Harriet Vane, Sayers’s mystery-writer love interest for her hero Lord Peter Whimsey, returns to visit her old college at Oxford, only to find that the place is being plagued by a prankster whose attacks are growing in seriousness. Called on to help, she reaches out to Lord Peter, and together they unravel who is out to bring down the tight-knit community of female scholars. Less a mystery than a thinly-veiled contemplation of the author’s own artistic life and choices, there is plenty of time for exploration of the “city of dreaming spires,” with its famous architecture, to say nothing of a classic scene of punting on the River Thames.

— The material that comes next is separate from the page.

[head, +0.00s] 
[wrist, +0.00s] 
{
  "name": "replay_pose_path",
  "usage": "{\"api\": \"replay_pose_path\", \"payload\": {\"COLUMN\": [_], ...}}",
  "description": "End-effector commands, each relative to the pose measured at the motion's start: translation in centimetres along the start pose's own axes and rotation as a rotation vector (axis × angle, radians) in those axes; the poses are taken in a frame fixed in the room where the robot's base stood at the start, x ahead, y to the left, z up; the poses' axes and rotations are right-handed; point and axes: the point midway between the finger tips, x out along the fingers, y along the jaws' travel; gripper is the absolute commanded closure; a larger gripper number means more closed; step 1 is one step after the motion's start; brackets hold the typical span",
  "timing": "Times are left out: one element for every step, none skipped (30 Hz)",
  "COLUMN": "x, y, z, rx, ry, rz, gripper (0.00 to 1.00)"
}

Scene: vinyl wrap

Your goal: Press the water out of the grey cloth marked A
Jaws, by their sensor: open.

  1. Scot Free by Catriona McPherson

Most people wouldn’t consider California’s Central Valley a vacation destination, especially in the height of summer, when temperatures can easily reach triple digits (but it’s a dry heat!). One of them is Lexy Campbell, recently transplanted from Scotland to the fictional Valley town of Cuento and even more recently separated from her cheating dog of a husband. (She would have been better off in my equally fictional San Elmo Bay, a mere hundred miles away at the coast, where summer visitors are lucky to see a day in the seventies and a break in the fog.) But she learns to love the place for its offbeat charm, and the cast of eccentric characters who help her solve the murder of one of her marriage counseling clients.

  1. The Amazing Mrs. Polifax by Dorothy Gilman

Fifty years back in time and on the other side of the world, an elderly widow from New Jersey turned occasional CIA courier is in Istanbul to make contact with a high-level agent who is in serious danger. Needless to say, things don’t go smoothly, but there is still some time between double-crosses and daring escapes to see some of the country and its ancient monuments, and try some of the local cuisine. Definitely a period piece, but no less fun for its datedness.

  1. The Frangipani Tree Mystery by Ovidia Yu

Set even further in the past, but written in the last five years, Yu takes us to Singapore in 1936 and introduces Su Lin, a Chinese Singaporean teenager who, because of the loss of her parents and her own disability due to polio, has been shut out from her expected path in life. She has been attending the local mission school, where she has developed a dream of becoming a reporter or a detective. Neither of which being on offer, she takes a job as a housekeeper for the local Chief Inspector, only to have that job suddenly change course with the mysterious death of a member of the Colonial Governor’s household. What follows would be a very conventional country house mystery, but the setting and the main character—at once both an outsider and an insider in this colonized nation—set it apart and make it fresh. And that isn’t even getting into the mouthwatering descriptions of the food. . .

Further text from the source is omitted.